**WHAT THE TASK REQUIRES:**
Where the word "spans" occurs in a line, return that line.
-- BEGIN --
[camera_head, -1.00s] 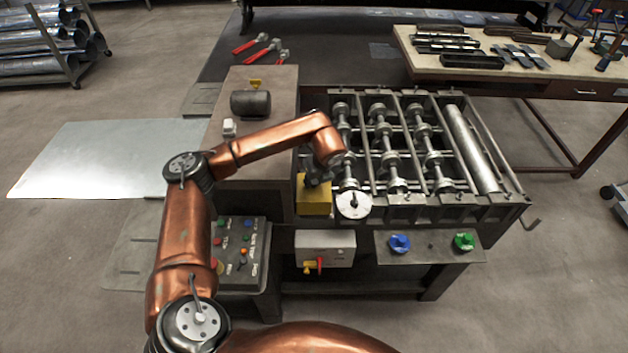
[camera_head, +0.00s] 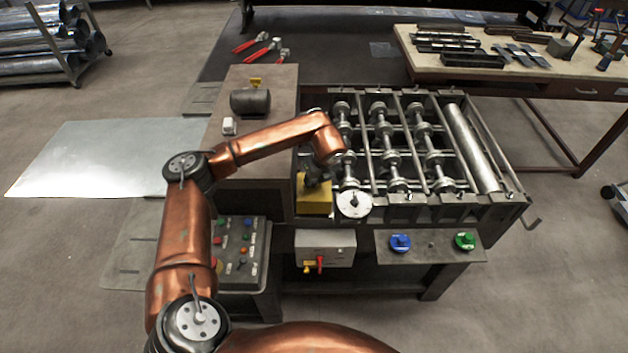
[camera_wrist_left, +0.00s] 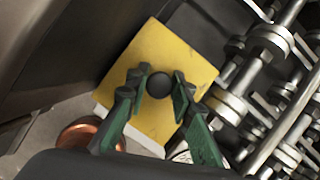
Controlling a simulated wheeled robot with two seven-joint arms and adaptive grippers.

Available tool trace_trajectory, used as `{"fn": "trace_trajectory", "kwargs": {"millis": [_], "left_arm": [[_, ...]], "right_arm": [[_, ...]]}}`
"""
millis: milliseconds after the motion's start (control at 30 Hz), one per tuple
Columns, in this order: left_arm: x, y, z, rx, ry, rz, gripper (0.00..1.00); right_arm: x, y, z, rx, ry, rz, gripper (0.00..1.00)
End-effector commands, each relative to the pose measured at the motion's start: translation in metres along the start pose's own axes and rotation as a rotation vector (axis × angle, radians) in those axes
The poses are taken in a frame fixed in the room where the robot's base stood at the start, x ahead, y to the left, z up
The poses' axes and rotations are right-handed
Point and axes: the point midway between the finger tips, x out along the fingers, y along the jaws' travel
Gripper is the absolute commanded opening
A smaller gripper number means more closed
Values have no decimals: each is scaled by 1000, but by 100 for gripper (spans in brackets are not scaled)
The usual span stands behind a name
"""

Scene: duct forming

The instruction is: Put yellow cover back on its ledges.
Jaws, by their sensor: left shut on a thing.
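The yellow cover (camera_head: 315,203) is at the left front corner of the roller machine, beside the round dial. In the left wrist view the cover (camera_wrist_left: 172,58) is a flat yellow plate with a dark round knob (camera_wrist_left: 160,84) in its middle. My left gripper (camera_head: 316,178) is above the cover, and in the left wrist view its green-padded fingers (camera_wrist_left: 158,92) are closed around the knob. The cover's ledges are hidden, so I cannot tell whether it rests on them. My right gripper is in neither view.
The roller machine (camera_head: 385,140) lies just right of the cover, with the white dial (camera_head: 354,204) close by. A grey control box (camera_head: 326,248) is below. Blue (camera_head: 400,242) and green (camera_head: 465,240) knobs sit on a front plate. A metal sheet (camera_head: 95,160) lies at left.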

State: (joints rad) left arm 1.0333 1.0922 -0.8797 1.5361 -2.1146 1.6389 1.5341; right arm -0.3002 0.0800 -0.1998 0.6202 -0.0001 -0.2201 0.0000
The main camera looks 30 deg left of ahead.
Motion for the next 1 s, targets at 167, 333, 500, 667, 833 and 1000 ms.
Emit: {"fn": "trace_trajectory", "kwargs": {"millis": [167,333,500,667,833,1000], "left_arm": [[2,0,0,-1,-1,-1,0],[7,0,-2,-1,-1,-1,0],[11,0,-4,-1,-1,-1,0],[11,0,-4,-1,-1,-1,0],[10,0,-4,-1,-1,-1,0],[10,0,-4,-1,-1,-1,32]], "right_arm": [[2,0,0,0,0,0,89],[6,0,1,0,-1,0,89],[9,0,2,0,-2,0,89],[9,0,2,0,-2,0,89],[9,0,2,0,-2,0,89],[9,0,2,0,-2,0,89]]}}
-- END --
-- BEGIN --
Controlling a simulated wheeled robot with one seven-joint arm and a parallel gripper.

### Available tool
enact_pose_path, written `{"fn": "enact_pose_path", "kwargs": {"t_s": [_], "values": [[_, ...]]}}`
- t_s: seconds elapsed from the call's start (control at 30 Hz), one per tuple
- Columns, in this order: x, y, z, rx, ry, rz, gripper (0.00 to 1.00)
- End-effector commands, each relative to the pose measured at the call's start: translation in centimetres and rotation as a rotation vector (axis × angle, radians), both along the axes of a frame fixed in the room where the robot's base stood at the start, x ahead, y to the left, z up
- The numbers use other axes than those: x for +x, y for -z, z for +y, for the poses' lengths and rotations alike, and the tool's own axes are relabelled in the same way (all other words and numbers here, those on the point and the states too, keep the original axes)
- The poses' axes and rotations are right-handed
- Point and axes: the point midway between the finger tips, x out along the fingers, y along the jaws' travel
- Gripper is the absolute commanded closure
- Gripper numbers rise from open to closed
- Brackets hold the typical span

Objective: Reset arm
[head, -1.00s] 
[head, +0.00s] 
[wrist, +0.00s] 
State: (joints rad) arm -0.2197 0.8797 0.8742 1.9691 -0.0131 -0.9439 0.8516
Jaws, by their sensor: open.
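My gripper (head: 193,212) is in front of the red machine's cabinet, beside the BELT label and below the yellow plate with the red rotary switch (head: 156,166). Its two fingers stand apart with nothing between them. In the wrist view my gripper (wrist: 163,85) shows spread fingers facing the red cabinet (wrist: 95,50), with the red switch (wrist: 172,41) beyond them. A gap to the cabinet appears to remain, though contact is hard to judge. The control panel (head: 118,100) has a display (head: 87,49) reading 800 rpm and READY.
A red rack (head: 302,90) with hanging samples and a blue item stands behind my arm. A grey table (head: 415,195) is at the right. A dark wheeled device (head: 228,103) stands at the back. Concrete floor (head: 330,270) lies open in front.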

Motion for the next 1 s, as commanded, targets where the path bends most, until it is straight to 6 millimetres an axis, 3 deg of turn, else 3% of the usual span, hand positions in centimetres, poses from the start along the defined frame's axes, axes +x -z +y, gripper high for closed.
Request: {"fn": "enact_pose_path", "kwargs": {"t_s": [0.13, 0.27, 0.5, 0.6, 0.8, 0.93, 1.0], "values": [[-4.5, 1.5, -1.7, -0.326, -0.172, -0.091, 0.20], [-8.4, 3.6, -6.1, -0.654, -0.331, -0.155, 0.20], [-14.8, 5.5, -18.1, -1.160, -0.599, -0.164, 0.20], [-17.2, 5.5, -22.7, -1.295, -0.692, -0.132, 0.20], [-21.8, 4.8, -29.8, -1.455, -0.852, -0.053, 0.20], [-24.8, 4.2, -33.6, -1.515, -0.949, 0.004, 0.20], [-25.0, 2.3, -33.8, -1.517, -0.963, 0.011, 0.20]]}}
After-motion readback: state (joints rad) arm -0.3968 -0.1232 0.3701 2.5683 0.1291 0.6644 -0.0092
-- END --
-- BEGIN --
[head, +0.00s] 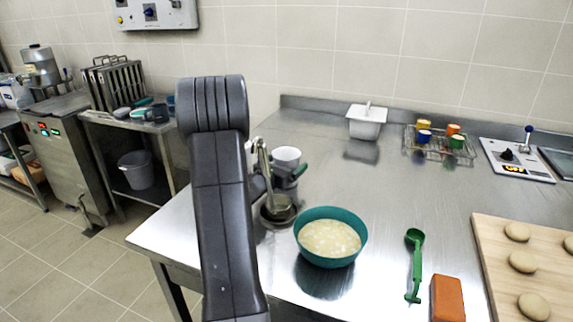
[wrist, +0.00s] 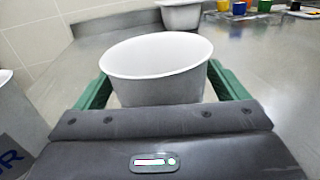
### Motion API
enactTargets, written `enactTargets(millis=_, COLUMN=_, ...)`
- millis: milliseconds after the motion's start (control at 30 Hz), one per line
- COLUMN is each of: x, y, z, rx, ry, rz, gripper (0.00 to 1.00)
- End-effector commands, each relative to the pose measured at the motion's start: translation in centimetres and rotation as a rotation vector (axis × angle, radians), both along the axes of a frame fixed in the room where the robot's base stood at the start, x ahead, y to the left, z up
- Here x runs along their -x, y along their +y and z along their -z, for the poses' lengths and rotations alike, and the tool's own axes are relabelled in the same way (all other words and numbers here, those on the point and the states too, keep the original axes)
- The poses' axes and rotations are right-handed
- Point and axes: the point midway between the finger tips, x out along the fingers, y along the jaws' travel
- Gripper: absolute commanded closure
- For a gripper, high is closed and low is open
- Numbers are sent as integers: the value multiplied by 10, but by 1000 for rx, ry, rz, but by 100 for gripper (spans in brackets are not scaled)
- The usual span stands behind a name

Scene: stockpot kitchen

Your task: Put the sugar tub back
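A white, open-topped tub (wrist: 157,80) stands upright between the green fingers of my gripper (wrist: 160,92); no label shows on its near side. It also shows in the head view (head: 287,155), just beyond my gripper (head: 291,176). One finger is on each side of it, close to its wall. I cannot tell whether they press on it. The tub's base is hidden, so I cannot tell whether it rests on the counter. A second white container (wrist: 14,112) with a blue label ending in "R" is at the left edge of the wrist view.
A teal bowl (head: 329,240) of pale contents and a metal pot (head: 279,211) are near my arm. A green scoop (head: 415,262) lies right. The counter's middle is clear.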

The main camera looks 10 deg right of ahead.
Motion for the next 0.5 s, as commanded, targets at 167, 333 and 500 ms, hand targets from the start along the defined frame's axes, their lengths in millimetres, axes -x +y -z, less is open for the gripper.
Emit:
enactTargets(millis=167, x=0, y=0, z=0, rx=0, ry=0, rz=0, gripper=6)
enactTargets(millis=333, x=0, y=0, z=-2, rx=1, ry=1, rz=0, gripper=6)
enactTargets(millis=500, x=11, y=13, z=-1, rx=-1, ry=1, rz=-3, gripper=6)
-- END --
**COMPLETED TASK:**
Values have no decimals: each is scaled by 1000, but by 100 for gripper (spans in brackets are not scaled)
- Numbers are sent as integers: the value multiplied by 10, but by 1000 for rx, ry, rz, but by 100 for gripper (spans in brackets are not scaled)

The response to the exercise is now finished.